We brought the in-laws here for supper, as part of a Wilderness getaway to celebrate the mother-in-law’s 75th birthday and as a prequel to the proper, slap-up dinner at Serendipity.  

 

I checked: it was the first time since 25 September 2019 that Von-Mari and I ate here.

 

It was a cold night and turned stormy, coincidentally, just as we left the restaurant, with heavy, lazy raindrops that soon turned into a deluge, and even if there were plenty available tables outside, we ventured indoors for the cosy warmth of the old-fashioned trattoria atmosphere. It was busier inside and the only suitable table for us was a round table in the centre of the space. King Arthur’s knights would’ve been as lost around the vast circumference  as we were but by a stroke of good fortune a nearby smaller table, with banquette seating soon opened up and we took immediate occupation. Now the conversation could flow.

 

The other three shared a bottle of excellent Guardian Peak Shiraz and I made do with two 330 ml glasses of Windhoek Lager on tap; I should’ve had a single 500 ml glass.


We started with an aromatic, cheesy focaccia (R85) and it was sublime with a crisp crust so thin it could’ve been phyllo pastry.

 

Father-in-law had a fish cake (R70) ss starter and though it seemed well-cooked and with crisp crumbs, he wasn’t quite hooked on it. Allegedly, it tasted too much of fish.

 

Von-Mari had a Pomodoro salad (R105) and the saltimbocca alla Romana, served with vegetables and potato wedges, (R220) because she was in a veal state of mind. Her mother had a Parma ham pizza (R170),


father-in-law’s main was spinach ravioli (R195) (he’d asked the owner whether they could do cannelloni but they couldn’t)

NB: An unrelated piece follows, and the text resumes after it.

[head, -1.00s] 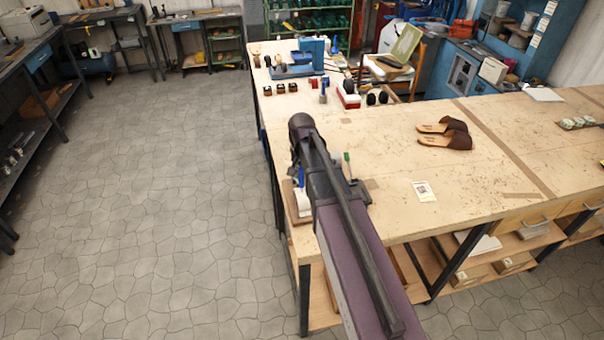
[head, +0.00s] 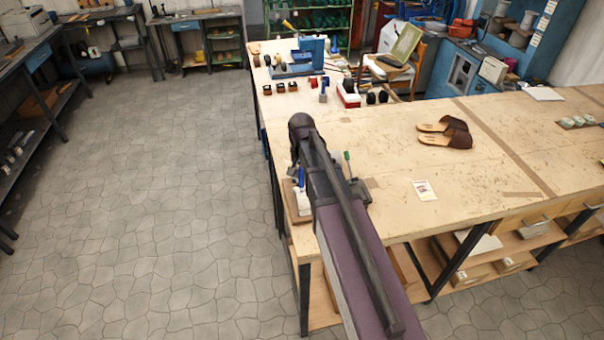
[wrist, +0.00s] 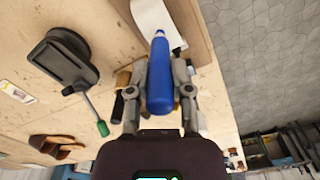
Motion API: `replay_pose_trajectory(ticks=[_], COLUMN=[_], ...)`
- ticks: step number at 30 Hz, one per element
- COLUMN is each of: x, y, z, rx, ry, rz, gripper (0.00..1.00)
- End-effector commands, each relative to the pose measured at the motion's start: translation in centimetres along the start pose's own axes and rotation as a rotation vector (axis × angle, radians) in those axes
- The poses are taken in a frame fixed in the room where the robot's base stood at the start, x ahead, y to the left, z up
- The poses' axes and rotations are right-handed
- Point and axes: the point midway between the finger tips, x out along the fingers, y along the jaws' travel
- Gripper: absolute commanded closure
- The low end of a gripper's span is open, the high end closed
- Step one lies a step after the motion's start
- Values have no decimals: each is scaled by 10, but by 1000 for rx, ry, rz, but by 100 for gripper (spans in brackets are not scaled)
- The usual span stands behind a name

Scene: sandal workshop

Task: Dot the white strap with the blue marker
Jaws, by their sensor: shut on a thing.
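The white strap (wrist: 152,14) lies on a wooden board at the table edge, at the top of the wrist view. It also shows beside my arm in the head view (head: 304,204). My gripper (wrist: 160,78) is shut on the blue marker (wrist: 160,82), with one finger on each side of it. The marker's narrow end points at the strap and overlaps its lower part in the wrist view. I cannot tell whether the tip touches the strap. A bit of blue (head: 301,178) shows just above the strap in the head view; my arm hides most of the gripper there.
A black stand (wrist: 62,60) and a green-handled tool (wrist: 102,128) are left of my gripper. A card (head: 424,190) and brown sandals (head: 446,134) lie farther right on the table (head: 385,160). Small jars (head: 280,87) and a blue machine (head: 300,60) stand at the far end.

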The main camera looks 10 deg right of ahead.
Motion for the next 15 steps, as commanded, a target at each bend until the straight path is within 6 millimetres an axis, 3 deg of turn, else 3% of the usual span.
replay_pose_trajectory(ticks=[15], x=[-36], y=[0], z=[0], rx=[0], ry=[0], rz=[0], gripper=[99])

and I chose the gnocchi with Gorgonzola sauce (R180) because it had impressed me so indelibly 6 years ago.

 

The veal was perfectly cooked, succulent and flavourful; the potato wedges were crisps and creamy; and the al dente vegetables were perfectly cooked though Von-Mari exported the carrots to my plate, not being a fan.  The salad was fresh and delightful.

 

The pizza also had a superbly thin, crisp crust and the toppings were delicious. The ravioli were excellent with perfect pasta and a good amount of filling. The gnocchi were as  smooth, light and fluffy as I recalled them from last time around and the cheese sauce was deeply flavourful.

 

Mother-in-law finished with a single shot Frangelico Dom Pedro (R65), her husband chose a single scoop of rum and raisin gelato, Von-Mari chose a scoop burnt almond gelato and my selection was a scoop of pistachio gelato. The gelato was R35 a scoop.

 

The gelato was father-in-law’s second disappointment of the evening. The essence of raisin was present in the  ice cream but no rum was harmed in the making of the gelato  

 

On the other hand, the almond and pistachio ice creams were palate pleasing and brought back memories of Italy in the summer time when we’d consumed gelato as if it were oxygen.

 

The bill, also including a bottle of sparkling water, came to R1510,00 before tip.

 

The few issues aside, the dining experience at Pomodoro is still highly satisfactory. The service was cheerful and friendly, the atmosphere was inviting, cosy and homey, prices are reasonable and we ate well. A must visit when you are in the Wilderness area.